Emezue: They also have morphological and very interesting linguistic properties that English doesn’t have or high resource languages don’t have. So I work with amazing researchers at Masakane and around the world on research that’s connected with African languages. Still on that, with African languages I am founder of an effort called Lanfrica which is basically showcasing and making these African language resources discoverable, so the papers the dataset and projects on African language resources, making them, creating a central hub so that anyone looking for any resource for any African language can easily find it. So that’s that’s the NLP world. Now I recently – not recently about a year ago I got very interested in a thing called ‘Causality and structured learning’. So that was during my internship at Miller, which I’m still I’m doing right now as a visiting researcher to them. So I am very passionate about causality structured learning, which is basically a way to solve the problem of the out of distribution generalization by training these models to do more than just learned the correlation between data. That’s how we do it.

Daly: Yeah, there’s like. I mean, there’s, there’s a lot to cover in there. Yeah, the discoverability of the like low resource language stuff is so important to kind of make sure that kind of everyone kind of benefit from all these advances in AI. I’m sure that’s very exciting, but is there anything particular that kind of excites you about these kind of areas of work?

Emezue: Uhm, so in the area of Africa NLP, I’m very excited about the work I’m doing at Lanfrica because it has proven to be very, very useful, so I’ve had a lot of very positive feedback on how it’s easy now to find resources. It also opened some other things areas to work on you know it’s about the idea of finding information in African language, like relating to African languages and just making this way of finding information very easy. So I’m very passionate about the work I’m doing with Lanfrica and the area of causality I’m very passionate about that work, so a structure learn it’s a pretty new field for me because I just got into it, but I’m very excited about the areas that it opens up because causality or structure learning it’s it cuts across different fields it’s used a lot in drug discovery. You could also find it in the natural processing representation, so it really cuts across different fields, and I’m quite fascinated about that.
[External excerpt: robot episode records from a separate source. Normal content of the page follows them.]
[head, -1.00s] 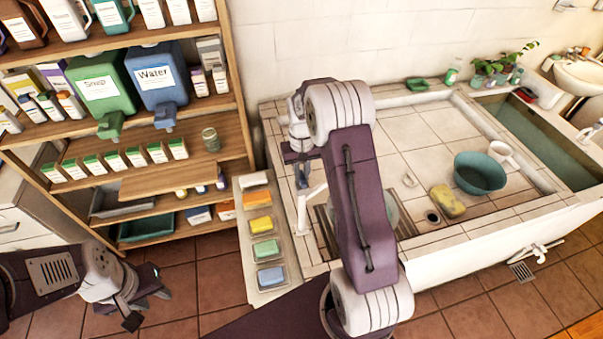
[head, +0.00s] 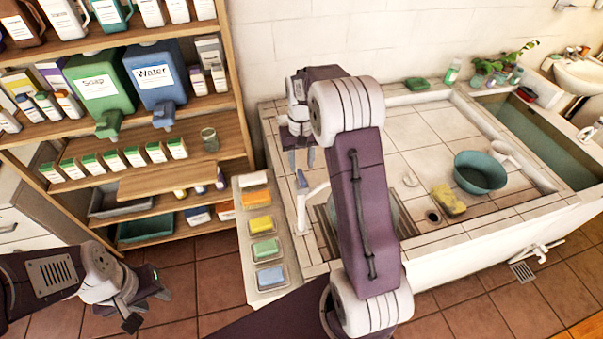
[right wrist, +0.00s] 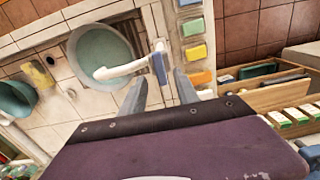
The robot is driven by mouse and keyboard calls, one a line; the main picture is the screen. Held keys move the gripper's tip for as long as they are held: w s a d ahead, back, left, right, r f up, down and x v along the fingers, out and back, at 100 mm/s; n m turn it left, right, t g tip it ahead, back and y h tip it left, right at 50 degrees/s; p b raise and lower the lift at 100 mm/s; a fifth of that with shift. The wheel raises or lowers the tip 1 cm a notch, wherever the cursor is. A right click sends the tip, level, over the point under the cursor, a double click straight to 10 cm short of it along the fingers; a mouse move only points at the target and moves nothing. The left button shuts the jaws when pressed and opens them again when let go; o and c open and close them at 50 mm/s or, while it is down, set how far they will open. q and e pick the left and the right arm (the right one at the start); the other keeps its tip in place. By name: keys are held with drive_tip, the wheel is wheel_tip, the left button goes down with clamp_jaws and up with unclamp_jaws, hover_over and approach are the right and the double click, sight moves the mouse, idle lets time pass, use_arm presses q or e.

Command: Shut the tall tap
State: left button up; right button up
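The tall tap (head: 302,205) is white with a blue lever (head: 302,180) on top and stands at the left end of the tiled washbasin. In the right wrist view its white spout (right wrist: 125,69) reaches over a round greenish bowl (right wrist: 82,62), and its blue lever (right wrist: 160,68) lies ahead of the gap between my fingers. I cannot tell whether water runs. My right gripper (head: 302,158) is open and empty just above the lever; its fingers also show in the right wrist view (right wrist: 163,90). My left gripper (head: 148,308) is open and empty, low at the left.
A ledge (head: 252,205) with several coloured soaps lies left of the tap. A wooden shelf (head: 185,178) with bottles and boxes stands further left. A teal bowl (head: 480,176), a yellow sponge (head: 448,200) and a white mug (head: 503,154) are on the basin. My right arm hides part of it.

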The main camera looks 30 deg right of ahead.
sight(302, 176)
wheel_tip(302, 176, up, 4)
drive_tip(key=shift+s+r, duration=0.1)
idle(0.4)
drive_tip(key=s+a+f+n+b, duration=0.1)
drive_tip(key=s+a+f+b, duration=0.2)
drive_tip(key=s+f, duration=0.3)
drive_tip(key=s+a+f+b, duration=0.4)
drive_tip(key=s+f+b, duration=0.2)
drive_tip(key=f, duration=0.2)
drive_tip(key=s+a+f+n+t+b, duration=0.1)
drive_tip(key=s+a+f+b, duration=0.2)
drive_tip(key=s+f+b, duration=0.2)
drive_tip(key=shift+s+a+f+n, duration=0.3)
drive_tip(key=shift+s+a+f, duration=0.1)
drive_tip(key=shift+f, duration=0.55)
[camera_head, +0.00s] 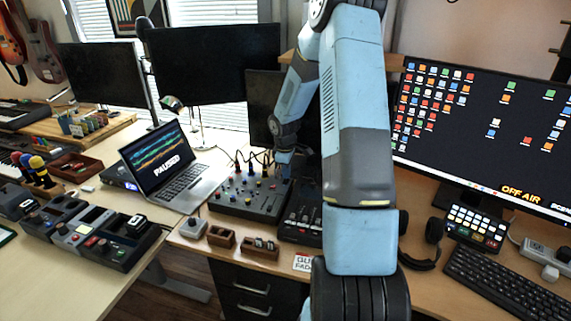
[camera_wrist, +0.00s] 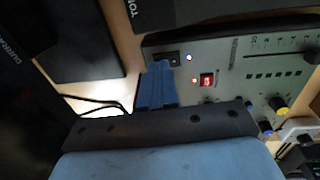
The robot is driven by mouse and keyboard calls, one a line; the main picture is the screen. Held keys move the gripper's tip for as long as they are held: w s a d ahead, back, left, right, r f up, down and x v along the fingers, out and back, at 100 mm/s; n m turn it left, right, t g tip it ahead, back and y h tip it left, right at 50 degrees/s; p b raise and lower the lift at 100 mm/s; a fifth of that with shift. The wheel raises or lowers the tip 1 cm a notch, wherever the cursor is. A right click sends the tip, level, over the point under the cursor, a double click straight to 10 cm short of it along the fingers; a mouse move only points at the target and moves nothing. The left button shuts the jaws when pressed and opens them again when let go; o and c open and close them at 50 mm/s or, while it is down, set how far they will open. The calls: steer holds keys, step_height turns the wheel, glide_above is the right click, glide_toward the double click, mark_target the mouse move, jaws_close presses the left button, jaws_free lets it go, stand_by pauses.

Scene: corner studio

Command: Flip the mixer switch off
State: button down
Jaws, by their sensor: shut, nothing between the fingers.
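The mixer (camera_head: 250,197) is a dark panel with knobs and cables on the desk, right of the laptop. In the wrist view the mixer (camera_wrist: 240,62) shows as a grey panel with sliders and yellow and blue knobs. A small dark switch (camera_wrist: 172,57) sits at its upper left corner beside a lit bluish-white lamp. A lit red switch or display (camera_wrist: 207,80) is lower, with a small red lamp beside it. I cannot read either one's position. My gripper (camera_wrist: 157,70) is shut and empty, its blue fingertips by the panel's left edge, close to the dark switch. In the head view my gripper (camera_head: 283,168) is over the mixer's back right; contact cannot be told.
A laptop (camera_head: 172,170) reading "PAUSED" stands left of the mixer. A fader unit (camera_head: 302,215) is close on its right, partly behind my arm. Black cables rise behind the mixer. Monitors (camera_head: 215,62) stand behind. Small wooden trays (camera_head: 260,248) sit in front.

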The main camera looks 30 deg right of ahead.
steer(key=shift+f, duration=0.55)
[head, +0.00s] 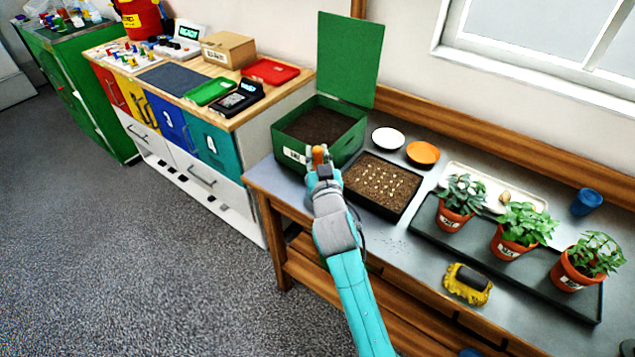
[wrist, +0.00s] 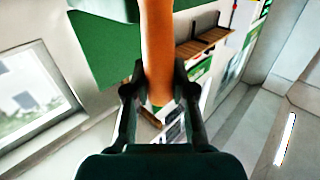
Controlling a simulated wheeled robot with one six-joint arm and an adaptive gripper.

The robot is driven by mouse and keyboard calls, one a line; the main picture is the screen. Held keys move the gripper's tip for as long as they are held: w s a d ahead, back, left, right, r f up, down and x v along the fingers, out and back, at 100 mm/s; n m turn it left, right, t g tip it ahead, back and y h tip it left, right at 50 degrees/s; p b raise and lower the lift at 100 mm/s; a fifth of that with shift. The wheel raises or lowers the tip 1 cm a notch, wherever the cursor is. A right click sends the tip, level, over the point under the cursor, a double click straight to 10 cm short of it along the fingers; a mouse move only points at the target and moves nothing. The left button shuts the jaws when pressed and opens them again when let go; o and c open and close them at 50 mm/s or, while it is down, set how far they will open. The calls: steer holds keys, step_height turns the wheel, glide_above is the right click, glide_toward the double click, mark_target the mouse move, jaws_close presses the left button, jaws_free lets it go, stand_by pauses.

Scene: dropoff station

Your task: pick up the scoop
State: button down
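An orange handle, which I take to be the scoop (head: 319,153), shows at the tip of my gripper (head: 322,170), by the front right corner of the green bin (head: 352,143). In the wrist view the orange scoop (wrist: 157,40) runs from the top edge down between the two dark fingers of my gripper (wrist: 158,82). The fingers lie against both its sides. The rest of the scoop is out of sight. The bin holds dark soil and its lid (head: 345,60) stands open.
A seed tray (head: 408,206) lies right of the bin, with a white dish (head: 387,138) and an orange dish (head: 422,152) behind. Potted plants stand in a dark tray (head: 430,219). The floor at left is clear.

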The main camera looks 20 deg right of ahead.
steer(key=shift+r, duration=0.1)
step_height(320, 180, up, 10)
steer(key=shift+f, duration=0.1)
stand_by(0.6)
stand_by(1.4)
Daly: Yeah, that’s I mean yeah, figure it out exactly what’s kind of going on like it’s kind of it’s quite cool to dig down into that, and what do you think will be some of the biggest kind of impacts of your work for kind of people and kind of the everyday.
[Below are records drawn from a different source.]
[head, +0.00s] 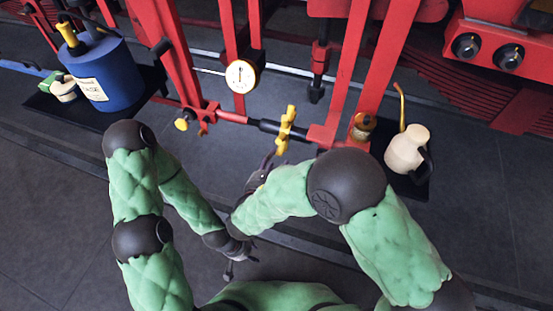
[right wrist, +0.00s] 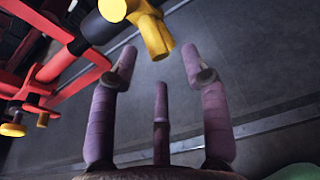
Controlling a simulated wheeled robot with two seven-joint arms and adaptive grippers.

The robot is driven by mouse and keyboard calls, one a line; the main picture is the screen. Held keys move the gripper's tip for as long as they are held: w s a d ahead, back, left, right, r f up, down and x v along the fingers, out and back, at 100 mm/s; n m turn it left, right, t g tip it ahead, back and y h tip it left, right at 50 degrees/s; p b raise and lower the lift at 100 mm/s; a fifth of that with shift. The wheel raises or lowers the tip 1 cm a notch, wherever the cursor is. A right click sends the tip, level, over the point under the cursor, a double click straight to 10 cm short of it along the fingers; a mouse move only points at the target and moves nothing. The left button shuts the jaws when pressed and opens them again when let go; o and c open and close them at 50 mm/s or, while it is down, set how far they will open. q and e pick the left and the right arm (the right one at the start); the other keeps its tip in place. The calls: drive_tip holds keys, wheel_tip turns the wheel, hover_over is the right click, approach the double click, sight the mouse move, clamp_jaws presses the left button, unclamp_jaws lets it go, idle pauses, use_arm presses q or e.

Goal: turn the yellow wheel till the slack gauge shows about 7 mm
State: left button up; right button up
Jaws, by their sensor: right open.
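The yellow wheel (head: 285,130) sits on a dark shaft of the red linkage, right of centre in the head view. In the right wrist view the yellow wheel (right wrist: 151,30) is at the top, just beyond the fingertips. The slack gauge (head: 241,76) is a round white dial on a red post; its reading is too small to tell. My right gripper (head: 266,166) is just below the wheel, and its fingers (right wrist: 160,62) are spread, empty and apart from it. My left gripper (head: 230,268) is low in the middle, away from the wheel; its fingers are too small to judge.
A blue canister (head: 102,75) stands on a dark tray at the left. A cream jug (head: 406,150) and a small brass-coloured pot (head: 362,126) are at the right. A smaller yellow knob (head: 182,124) is left of the wheel. Red bars rise behind the linkage.

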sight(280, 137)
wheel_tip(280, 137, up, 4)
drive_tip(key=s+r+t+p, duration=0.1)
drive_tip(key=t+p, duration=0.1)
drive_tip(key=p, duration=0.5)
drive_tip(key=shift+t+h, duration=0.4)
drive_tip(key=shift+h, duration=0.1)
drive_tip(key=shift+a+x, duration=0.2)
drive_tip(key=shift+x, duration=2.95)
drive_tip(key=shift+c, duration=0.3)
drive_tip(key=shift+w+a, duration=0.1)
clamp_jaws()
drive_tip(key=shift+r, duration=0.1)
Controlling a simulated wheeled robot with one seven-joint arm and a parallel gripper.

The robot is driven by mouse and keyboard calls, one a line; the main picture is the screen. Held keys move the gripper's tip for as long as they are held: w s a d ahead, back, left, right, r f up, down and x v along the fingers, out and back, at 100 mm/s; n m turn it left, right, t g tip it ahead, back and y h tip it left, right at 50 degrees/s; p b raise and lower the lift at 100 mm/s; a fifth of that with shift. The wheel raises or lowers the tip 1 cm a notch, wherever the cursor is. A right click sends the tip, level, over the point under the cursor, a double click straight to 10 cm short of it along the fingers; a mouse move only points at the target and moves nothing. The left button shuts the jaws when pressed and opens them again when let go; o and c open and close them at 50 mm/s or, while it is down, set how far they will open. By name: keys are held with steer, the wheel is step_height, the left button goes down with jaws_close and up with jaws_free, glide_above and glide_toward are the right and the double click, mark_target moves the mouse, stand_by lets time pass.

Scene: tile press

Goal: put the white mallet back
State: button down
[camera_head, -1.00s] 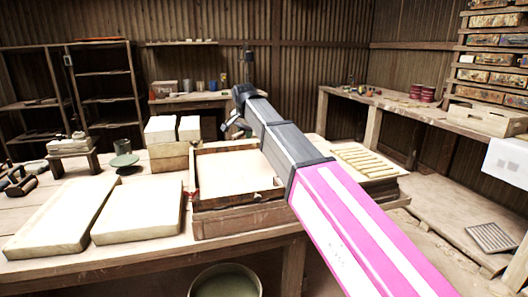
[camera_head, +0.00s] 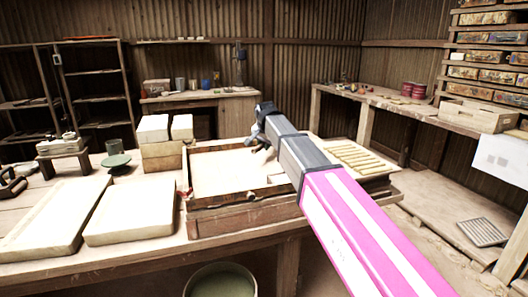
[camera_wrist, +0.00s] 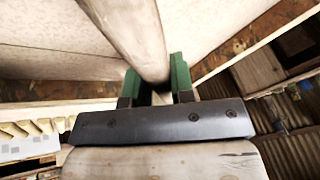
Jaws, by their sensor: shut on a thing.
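My gripper (camera_wrist: 160,90) has green fingers and is shut on a pale, rounded, worn bar, which I take to be the white mallet (camera_wrist: 130,35). The bar runs from the top left of the wrist view down between the fingers. Its far end is out of that view, and I cannot tell whether the gripped part is handle or head. In the head view my gripper (camera_head: 256,138) is small and partly behind my arm, over the back right part of the wooden press frame (camera_head: 225,199). The mallet is not clear there.
Two pale slabs (camera_head: 135,208) lie left of the frame. Stacked pale blocks (camera_head: 153,128), a green round stand (camera_head: 116,161) and a small bench (camera_head: 62,150) stand behind them. A slatted tray (camera_head: 358,158) is to the right. A bucket (camera_head: 222,281) stands below the table's front edge.

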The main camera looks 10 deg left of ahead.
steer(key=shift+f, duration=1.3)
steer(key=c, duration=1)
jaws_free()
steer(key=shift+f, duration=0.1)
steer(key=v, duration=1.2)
Emezue: Yeah, so for African languages. I imagine a world where, when you talk, when you call an African language, like you say ‘Igbo’ or you say ‘fun’, people are not gonna look at you like what’s that?
So I imagine a world where African languages get the same level of discoverability of attention as high resource languages that think of English, French, German. And discoverability and attention in terms of the research. So one thing I say a lot is I really want a world where I can talk to Google or Siri in my native language Native African language and he or he can reply to me and get things done.
So that the world I imagine, and I feel the work we’re doing at Masakane, the work that all researchers are doing to relate into an African language which is from works on datasets, creation to research and model implementation.
And then to Lanfrica all these works and then to other organizations that I don’t know of all these works, you know, help push this dream of representing African languages. And then to compliment it, the work I’m doing on structure learning, which has to do with out of distribution modeling would really help take AI and machine learning to the next stage, which is machine learning when there is very little data available so you don’t have to rely on so much data. So they kind of complements each other.
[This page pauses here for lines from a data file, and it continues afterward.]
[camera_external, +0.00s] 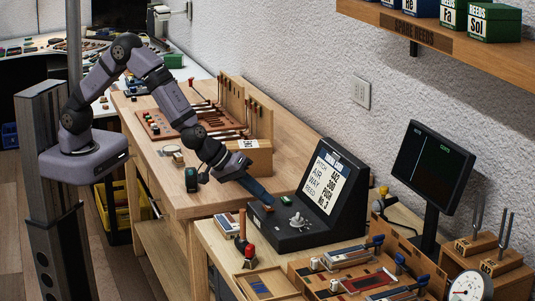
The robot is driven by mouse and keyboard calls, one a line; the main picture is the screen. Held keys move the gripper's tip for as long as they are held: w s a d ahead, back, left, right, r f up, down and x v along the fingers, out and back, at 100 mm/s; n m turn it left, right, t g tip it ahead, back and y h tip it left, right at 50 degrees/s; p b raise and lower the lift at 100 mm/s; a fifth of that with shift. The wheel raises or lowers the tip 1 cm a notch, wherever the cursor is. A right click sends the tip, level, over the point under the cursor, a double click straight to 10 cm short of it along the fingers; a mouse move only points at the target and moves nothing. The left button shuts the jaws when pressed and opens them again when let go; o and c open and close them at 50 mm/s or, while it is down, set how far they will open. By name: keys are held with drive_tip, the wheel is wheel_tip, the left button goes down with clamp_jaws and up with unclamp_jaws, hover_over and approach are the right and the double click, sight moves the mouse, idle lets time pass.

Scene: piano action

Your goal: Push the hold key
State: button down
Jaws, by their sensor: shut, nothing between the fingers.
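A black console (313,232) with a sloped display (324,184) stands on the right-hand bench. The display reads PITCH, AIR, WAY and REED, with PUSH among its values. A silver knob (298,221) sits on its low front deck. A small reddish-brown key (268,208) shows at the deck's left edge; its label is too small to read, so I cannot confirm it is the hold key. My gripper (268,200) is shut and empty, slanting down to the right. Its tips are at the deck's left end, close to the key; I cannot tell if they touch.
A wooden tray (350,270) of reeds lies in front. A monitor (432,166) and tuning forks (504,235) are at right.

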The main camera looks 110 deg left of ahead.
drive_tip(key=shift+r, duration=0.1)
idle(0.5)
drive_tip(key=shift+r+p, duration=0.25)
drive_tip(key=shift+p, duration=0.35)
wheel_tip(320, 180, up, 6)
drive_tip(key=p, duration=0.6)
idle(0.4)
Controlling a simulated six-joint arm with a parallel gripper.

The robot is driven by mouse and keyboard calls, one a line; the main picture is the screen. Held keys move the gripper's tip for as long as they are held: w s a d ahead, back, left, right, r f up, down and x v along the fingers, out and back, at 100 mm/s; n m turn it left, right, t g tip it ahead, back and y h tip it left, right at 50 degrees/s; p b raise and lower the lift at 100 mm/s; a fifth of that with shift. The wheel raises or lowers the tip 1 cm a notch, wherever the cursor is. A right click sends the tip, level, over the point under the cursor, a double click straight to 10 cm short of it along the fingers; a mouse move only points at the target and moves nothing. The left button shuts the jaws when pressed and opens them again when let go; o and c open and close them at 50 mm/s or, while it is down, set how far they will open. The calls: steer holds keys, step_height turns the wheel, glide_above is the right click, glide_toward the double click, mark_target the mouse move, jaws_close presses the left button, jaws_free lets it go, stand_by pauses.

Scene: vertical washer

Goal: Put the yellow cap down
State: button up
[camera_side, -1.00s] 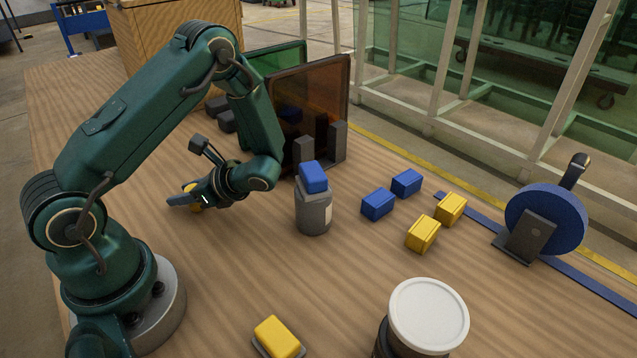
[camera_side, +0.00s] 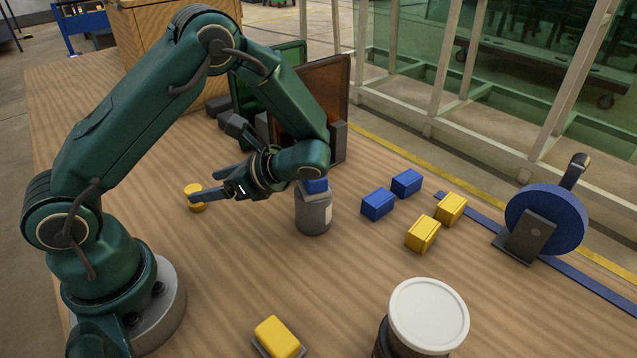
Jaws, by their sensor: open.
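The yellow cap (camera_side: 196,199) is a small round piece standing on the wooden table, left of my gripper. My gripper (camera_side: 203,192) is open and points left, its fingers near the cap's right side. A finger overlaps the cap's edge in the picture; I cannot tell whether it touches. The gripper's body is raised above the table, in front of the grey jar (camera_side: 314,214) with a blue block (camera_side: 315,186) on top, which my arm partly hides.
Two blue blocks (camera_side: 377,204) and two yellow blocks (camera_side: 422,233) lie right of the jar. A yellow block on a dark base (camera_side: 278,338) is at the front. A white-lidded container (camera_side: 428,313) and a blue wheel (camera_side: 546,219) stand right. Tinted panels (camera_side: 322,97) stand behind my arm.

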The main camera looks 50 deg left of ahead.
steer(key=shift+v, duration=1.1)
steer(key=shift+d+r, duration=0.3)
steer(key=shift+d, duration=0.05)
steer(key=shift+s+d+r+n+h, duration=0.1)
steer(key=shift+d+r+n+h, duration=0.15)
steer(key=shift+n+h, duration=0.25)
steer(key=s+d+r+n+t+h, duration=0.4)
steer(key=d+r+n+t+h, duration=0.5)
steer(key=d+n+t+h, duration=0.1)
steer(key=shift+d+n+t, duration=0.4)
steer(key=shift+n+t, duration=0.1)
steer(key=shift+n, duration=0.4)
Daly: Yeah, it is that kind of lovely kind of synergy of kind of one really does kind of help the other. And it’s such important work to kind of make sure I’ve kind of said this already, but like yeah, making sure that everyone can kind of benefit from AI and kind of it’s not just localized to like the high resource languages like, it’s yeah, it’s so so important that everyone can benefit and make them yeah, make the most of AI. And I guess this kind of almost links a little bit, so with a question from the previous and new voice and AI, Oumaima Hajri, whose kind of work is a lot about kind of ethical AI and responsible AI. And so I’ve been feeling this is actually kind of almost links a little bit, but so her question was about how do you kind of engage with responsible and ethical AI in research and kind of why do you think that could be important?

Emezue: That’s a very good question, that’s why I like this particular question at the field of ethical AI, because in with the current trend of AI, which is just huge models, deep models and there’s the hype on the performance from very few people, ask questions like this, what data did they use? The data owners are they, you know, do they have the right, you know? So these especially when big tech comes in and shows all these amazing things, and people are asking these questions. So for example, the work I’m doing, the African languages and at Masakane a very important topic we always touch on is data governance and the idea is given the data owners or the people who contributed to this data given them the own ownership of governance of how their data is used so that they don’t make this data and dump it somewhere in the name of public domain and then one big tech swoops in, text data, trains a model, releases a product based on the model, and they have to pay for it. So this is a trend that’s happening. This is the trend that will keep happening and I think things like ethical AI and for me what I think is a subset of ethical AI, which is data governance that’s something I’m very passionate about. It’s about giving the community of the community, the language community, giving them governance of their data. So we’ve had a lot of discussions on this at Masakane, there’s actually Kate Stevens from surface data collective who is working on that so trying to build more trying to build platforms that are more pro data governance. The work at Lanfrica, which is trying to make these African language resources visible, is also pushing in that area, because when these works get when these resources get attention, then because the resources get attention but they are governed by the license of the data set owners and so they get attention so that people can know about them and get to use them. So I in summary I am really passionate about ethical AI, especially data governance and this is what I have been focused on quite a lot with Masakane with African languages.

Daly: Yeah, the the the point about sort of creating these datasets and not like having to then pay back the thing that you kind of made, I imagine that’s that’s quite a big challenge.
Yeah, unfortunately it’s not something that can be done immediately, I think it takes planning, which is one thing that Masakane and a group of other people. I think the African Union is also in it, and it takes planning, it takes pushing, you know it takes showing the importance of this. But I also like that some small communities are also taking decisive action, so there has been talks about the Maori language community who refuse to put their works open source just because of this. And so there have been a few communities here and there taking few actions, and Masakane too, with Africa NLP workshop and also some workshops trying to promote data governance, they’re really good efforts in my opinion.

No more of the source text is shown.